I was afraid that episode two might quickly dispense with the intriguing question of how Asahi is still alive within the game and turn to simple-minded nonsense, but to my relief it didn't. The characters don't exactly summon every ounce of brainpower they have to figure out what's going on, but they make an effort. They went far enough--like the interesting theory that the reason Asahi cannot log out is because she no longer has a real-world body to 'return' to. That made ideas like 'could this game be programmed to duplicate the mind of anyone who dies while playing?' occur to me. On the other hand, I felt the other guilds trying very hard to recruit Asahi was a diversion from the main matter, but oh well. Haruto somehow loses his 'sense', which makes him little more than a beginner within the game that he was once an expert at; but he soon regains it and why the loss (or the concept of Sense to begin with) was included at all is not clear. The tone here is somewhat more silly than SAO, but I will not complain too much since it seems to be an original lost-in-virtual-reality show. Actually, everyone but Asahi can log out whenever they please, which is sort of original in an ironic way.
The basic question seems to be, what in the world is Asahi nowadays? Has her mind been exactly duplicated even though her body is dead? One by one, the former members of Subaru meet her and draw their own conclusions (I wonder, has anyone dared to tell her that she died in the real-world, and therefore can never 'log out'?). Asahi suggests that Subaru be reactivated and the old friends who have gone their own ways get together once again. I wished that exactly what was important and what wasn't would be made a bit more clear, but I was still enjoying the show. Indeed, it is my favorite anime of the season and the first one I watch each week.
Hints are dropped here and there regarding what's really going on; for example, Asahi experiences a brief flash of memory (maybe) regarding what she's been doing in the six years since her character was supposedly killed. I pray that a truly intriguing story really is coming together (it is too soon and this show is too imperfect to be sure) and I won't end up disappointed. Every time a scene is devoted to the various guilds competing to capture Asahi I get anxious that solving the mystery behind her might wind up as a secondary concern and these power plays might become the primary one. I worry because the mystery seems infinitely more fascinating and entertaining than the stereotypical fighting among these proud and arrogant organizations. I wish they would just get out of the way and let the story progress. Maybe there is more to the guilds than there seems to be at first sight, but so far I'm not sensing it.

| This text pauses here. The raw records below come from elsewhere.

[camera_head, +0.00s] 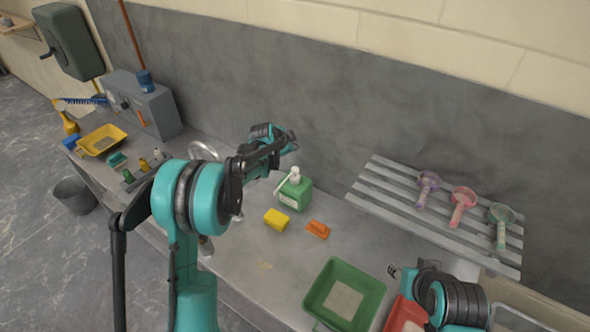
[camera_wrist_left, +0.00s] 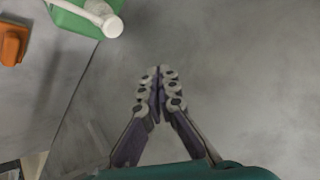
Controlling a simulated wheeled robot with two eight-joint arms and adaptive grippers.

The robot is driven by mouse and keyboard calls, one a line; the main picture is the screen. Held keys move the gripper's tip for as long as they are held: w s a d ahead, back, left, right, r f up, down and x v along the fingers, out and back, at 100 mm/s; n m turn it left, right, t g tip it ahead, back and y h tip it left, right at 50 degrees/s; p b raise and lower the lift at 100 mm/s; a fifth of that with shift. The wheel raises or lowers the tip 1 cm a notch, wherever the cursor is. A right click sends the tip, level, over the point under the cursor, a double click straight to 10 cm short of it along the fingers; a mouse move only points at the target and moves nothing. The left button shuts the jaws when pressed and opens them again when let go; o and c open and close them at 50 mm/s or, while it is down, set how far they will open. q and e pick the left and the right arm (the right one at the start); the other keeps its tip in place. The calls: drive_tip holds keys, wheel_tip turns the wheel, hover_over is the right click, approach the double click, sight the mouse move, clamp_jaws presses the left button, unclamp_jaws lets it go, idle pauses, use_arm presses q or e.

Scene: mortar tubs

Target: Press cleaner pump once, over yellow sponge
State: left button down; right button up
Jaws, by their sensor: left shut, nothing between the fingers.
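The cleaner bottle (camera_head: 295,194) is green with a white pump head (camera_head: 295,174) and stands upright on the grey bench. The yellow sponge (camera_head: 277,219) lies just in front of it, to the lower left. My left gripper (camera_head: 291,141) is above and behind the bottle, clear of the pump. In the left wrist view its fingers (camera_wrist_left: 158,74) meet at the tips with nothing between them. The bottle (camera_wrist_left: 72,14) and white pump (camera_wrist_left: 110,24) show there at the top left, partly cut off. My right gripper (camera_head: 394,270) is low at the right, small and partly hidden.
An orange block (camera_head: 318,229) lies right of the sponge. A green tub (camera_head: 318,299) and a red tub (camera_head: 398,309) stand at the front right. A slatted rack (camera_head: 385,205) holds purple, pink and green scoops.

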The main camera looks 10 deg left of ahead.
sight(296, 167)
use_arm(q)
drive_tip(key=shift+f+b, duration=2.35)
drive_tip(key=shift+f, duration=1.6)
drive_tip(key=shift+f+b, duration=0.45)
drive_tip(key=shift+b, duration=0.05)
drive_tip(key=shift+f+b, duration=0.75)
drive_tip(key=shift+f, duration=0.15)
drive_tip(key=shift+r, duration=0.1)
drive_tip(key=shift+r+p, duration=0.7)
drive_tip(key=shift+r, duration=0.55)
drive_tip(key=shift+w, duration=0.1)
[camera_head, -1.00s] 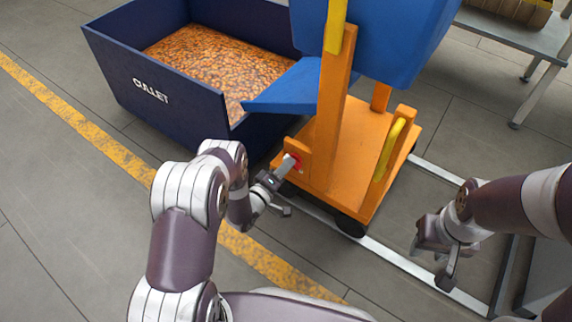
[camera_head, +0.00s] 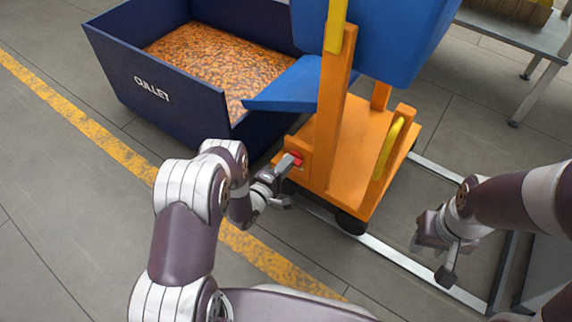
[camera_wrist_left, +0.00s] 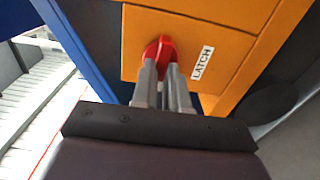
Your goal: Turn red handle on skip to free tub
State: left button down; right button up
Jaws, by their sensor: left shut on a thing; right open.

Actually, one of the guilds is led by Todoroki, a former Subaru member. He has figured out that Asahi cannot log out of the game, which makes her vulnerable to kidnapping within it, and he thinks he knows what's best for her. This is an interesting twist, what with his willingness to basically give up his own real-world life for her sake, but again I feel that not enough of the potential is being exploited because too much attention is being paid to power plays and whatnot. 'Good but not great' seems like a fairly accurate encapsulation of both this twist and this show as a whole. This is a show which seems to ooze potential, yet it repeatedly fails to make the most of it. At any rate, the Guilds arc seems to be over after six episodes and we can only guess where the story will go next. Another hint is dropped that the Pleroma corporation is somehow using the game and its players to develop some sort of highly valuable product without the players' permission. Maybe they duplicate players' minds in order to create artificial intelligence, and the scheme would have gone unnoticed if it weren't for Asahi. The very fact that I can wonder what's going on is indicative that, for all its flaws, this remains an entertaining show.
Again, this strikes me as a not brilliant but fun show. I wish it would delve deeper into matters like what exactly Asahi has become, what the Pleroma corporation is up to, Todoroki's willingness to spend his life in a virtual world, etc. It seems highly reluctant to do that, but the characters are likeable, the jokes are OK, and there's enough to the story to keep me interested. The real-world meeting between three Subaru members was in episode seven was modestly intriguing. One thing that worries me a little is Todoroki's feeling that Asahi has a real-world body somewhere after all--that seems like a cop-out. There is one female character in the OP sequence who has yet to appear, and she seems to be a real-world person since she is wearing the game goggles--could she be the 'body' Todoroki was referring to? But how in the world would that be explained?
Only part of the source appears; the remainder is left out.